The company says its net loss attributable to common shareholders amounted to $1.24 billion or $1.36 per share for the quarter ended Sept. 30 compared with a profit of $640 million or 70 cents per share a year earlier.

On an adjusted basis, BCE says it earned 75 cents per share in its latest quarter compared with an adjusted profit of 81 cents per share in the same quarter last year.

“Bell’s results for the third quarter demonstrate that we are disciplined in our pursuit of profitable growth in an intensely competitive environment,” BCE chief executive Mirko Bibic said in a statement.

“Our focus this quarter, and throughout 2024, has been to attract higher-margin subscribers and reduce costs to help offset short-term revenue impacts from sustained competitive pricing pressures, slow economic growth and a media advertising market that is in transition.”
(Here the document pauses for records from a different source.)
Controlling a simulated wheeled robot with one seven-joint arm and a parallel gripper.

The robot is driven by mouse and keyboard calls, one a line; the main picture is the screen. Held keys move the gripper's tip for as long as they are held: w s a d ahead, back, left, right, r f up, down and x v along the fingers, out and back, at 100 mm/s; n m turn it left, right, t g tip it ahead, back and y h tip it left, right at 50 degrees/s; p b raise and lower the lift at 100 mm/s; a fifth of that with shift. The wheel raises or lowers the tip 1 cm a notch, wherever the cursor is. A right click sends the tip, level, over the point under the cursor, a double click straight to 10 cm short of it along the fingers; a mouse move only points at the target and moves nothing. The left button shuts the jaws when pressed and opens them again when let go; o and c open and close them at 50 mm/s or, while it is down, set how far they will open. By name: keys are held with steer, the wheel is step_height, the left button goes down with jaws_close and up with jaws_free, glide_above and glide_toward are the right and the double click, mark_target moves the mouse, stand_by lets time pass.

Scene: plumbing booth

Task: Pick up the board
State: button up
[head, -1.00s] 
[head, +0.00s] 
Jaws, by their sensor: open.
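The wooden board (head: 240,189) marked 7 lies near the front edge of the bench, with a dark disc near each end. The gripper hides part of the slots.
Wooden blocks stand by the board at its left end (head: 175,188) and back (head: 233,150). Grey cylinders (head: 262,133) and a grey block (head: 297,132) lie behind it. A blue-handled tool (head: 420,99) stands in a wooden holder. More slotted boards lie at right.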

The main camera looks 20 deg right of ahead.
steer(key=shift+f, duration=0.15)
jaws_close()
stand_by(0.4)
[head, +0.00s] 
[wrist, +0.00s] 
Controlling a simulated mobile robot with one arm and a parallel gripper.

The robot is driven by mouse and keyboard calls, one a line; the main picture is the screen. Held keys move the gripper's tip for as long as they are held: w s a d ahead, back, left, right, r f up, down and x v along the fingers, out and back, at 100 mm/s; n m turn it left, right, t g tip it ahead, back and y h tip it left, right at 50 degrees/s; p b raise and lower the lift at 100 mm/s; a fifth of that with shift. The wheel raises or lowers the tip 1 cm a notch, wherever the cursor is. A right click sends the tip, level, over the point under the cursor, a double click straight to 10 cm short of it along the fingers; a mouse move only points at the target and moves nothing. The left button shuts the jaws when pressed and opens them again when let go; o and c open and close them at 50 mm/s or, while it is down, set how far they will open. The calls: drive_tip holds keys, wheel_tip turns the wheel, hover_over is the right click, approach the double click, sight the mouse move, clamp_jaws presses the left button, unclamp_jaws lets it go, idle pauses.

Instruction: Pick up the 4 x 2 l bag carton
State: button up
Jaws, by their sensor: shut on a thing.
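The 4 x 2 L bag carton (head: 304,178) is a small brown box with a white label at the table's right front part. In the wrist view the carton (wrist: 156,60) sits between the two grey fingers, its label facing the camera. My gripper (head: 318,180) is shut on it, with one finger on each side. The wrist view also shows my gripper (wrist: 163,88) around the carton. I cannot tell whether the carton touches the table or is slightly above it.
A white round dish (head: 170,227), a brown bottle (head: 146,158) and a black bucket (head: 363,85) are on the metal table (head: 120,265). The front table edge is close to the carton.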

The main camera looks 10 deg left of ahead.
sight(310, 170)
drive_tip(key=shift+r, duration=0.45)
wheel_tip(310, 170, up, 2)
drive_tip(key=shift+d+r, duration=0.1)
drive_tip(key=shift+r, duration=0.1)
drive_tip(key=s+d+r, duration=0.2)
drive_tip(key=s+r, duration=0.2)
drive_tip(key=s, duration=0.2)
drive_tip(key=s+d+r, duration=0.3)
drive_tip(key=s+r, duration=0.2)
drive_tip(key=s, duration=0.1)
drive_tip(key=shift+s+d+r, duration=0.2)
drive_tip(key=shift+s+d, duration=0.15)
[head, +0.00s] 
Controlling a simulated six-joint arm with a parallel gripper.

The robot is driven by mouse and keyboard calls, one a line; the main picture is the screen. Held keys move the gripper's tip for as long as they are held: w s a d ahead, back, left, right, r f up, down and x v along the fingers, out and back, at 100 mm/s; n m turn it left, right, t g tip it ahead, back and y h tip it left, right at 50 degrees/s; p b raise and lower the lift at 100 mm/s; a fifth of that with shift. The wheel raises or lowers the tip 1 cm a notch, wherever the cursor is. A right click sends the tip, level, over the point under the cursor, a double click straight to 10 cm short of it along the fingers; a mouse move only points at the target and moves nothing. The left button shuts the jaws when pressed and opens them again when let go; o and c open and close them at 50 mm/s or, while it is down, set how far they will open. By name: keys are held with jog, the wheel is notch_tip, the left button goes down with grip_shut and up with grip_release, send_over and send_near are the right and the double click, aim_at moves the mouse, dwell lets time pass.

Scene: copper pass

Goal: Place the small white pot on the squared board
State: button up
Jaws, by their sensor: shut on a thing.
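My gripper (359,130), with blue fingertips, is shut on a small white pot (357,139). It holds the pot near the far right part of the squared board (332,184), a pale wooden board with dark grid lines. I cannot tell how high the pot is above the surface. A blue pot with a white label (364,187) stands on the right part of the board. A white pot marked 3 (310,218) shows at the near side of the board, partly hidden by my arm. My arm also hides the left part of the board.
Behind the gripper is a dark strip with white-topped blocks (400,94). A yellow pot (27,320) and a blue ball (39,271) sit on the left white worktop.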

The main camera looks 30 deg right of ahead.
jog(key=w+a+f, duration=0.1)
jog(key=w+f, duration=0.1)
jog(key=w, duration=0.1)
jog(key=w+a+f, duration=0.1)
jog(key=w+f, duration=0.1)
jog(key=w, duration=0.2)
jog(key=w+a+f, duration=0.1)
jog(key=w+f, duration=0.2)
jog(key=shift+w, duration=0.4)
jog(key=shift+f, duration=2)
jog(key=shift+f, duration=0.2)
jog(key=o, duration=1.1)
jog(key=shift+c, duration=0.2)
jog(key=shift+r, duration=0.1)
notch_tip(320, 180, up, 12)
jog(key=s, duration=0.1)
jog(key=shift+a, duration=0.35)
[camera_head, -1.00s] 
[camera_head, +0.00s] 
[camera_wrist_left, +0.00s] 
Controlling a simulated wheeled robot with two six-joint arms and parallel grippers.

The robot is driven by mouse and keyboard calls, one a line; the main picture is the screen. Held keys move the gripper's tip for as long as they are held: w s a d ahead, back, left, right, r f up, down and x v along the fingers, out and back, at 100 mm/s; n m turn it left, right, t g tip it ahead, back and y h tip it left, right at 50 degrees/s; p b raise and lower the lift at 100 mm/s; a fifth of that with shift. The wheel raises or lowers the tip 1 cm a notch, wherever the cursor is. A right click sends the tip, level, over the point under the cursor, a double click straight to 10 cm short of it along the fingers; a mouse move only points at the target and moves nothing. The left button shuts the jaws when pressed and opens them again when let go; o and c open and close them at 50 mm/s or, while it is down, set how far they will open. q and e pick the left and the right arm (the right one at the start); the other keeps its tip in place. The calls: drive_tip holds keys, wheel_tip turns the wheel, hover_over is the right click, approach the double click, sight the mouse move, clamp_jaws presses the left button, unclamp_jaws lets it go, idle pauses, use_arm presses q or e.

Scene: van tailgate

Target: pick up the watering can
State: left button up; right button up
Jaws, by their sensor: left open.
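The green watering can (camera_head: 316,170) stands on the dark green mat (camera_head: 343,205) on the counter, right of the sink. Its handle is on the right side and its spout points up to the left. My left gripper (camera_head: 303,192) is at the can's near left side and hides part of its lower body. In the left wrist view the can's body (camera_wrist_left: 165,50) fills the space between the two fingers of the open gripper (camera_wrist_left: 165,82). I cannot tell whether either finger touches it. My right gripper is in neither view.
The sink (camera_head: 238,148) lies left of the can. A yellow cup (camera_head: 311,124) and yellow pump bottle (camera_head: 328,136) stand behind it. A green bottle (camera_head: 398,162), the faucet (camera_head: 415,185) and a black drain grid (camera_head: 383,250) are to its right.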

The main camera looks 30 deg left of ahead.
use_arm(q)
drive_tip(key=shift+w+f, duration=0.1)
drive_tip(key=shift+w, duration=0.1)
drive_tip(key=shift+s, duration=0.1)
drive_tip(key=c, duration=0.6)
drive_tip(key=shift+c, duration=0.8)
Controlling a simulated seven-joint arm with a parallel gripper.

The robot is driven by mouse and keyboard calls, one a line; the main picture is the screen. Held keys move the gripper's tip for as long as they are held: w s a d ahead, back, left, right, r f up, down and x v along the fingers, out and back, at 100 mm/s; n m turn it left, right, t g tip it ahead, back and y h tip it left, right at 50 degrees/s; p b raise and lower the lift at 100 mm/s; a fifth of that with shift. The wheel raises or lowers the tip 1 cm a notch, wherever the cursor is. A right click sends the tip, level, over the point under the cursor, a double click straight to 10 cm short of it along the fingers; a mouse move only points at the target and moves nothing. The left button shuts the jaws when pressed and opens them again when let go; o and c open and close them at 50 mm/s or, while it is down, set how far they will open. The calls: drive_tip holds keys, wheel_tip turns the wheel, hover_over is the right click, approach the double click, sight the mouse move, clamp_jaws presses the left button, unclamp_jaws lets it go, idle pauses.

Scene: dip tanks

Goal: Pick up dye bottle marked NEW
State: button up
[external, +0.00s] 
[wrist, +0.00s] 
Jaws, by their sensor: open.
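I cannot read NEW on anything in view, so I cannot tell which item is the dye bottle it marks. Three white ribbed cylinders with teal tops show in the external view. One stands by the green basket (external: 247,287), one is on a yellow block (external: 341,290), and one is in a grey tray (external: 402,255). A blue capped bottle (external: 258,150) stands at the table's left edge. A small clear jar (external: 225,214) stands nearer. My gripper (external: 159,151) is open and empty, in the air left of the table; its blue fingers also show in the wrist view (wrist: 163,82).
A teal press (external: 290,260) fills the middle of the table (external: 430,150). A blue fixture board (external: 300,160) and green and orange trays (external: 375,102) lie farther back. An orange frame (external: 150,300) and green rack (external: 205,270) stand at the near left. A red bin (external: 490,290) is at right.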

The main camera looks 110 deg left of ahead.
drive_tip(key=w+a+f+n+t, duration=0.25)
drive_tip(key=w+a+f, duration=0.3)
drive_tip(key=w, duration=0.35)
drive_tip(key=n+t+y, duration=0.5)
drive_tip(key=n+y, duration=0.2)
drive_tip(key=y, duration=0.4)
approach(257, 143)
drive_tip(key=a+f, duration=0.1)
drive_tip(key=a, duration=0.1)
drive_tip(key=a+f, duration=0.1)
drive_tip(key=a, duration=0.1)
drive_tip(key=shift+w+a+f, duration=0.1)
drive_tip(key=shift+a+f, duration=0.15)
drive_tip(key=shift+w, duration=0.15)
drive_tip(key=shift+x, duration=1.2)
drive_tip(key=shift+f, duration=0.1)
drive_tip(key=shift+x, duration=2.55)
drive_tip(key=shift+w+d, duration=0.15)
Operating revenue for the quarter totalled $5.97 billion, down from $6.08 billion in its third quarter of 2023.

BCE also said it now expects its revenue for 2024 to fall about 1.5 per cent compared with earlier guidance for an increase of zero to four per cent.

The company says the change comes as it faces lower-than-anticipated wireless product revenue and sustained pressure on wireless prices.

BCE added 33,111 net postpaid mobile phone subscribers, down 76.8 per cent from the same period last year, which was the company’s second-best performance on the metric since 2010.

It says the drop was driven by higher customer churn — a measure of subscribers who cancelled their service — amid greater competitive activity and promotional offer intensity. BCE’s monthly churn rate for the category was 1.28 per cent, up from 1.1 per cent during its previous third quarter.

The company also saw 11.6 per cent fewer gross subscriber activations “due to more targeted promotional offers and mobile device discounting compared to last year.”

Bell’s wireless mobile phone average revenue per user was $58.26, down 3.4 per cent from $60.28 in the third quarter of the prior year.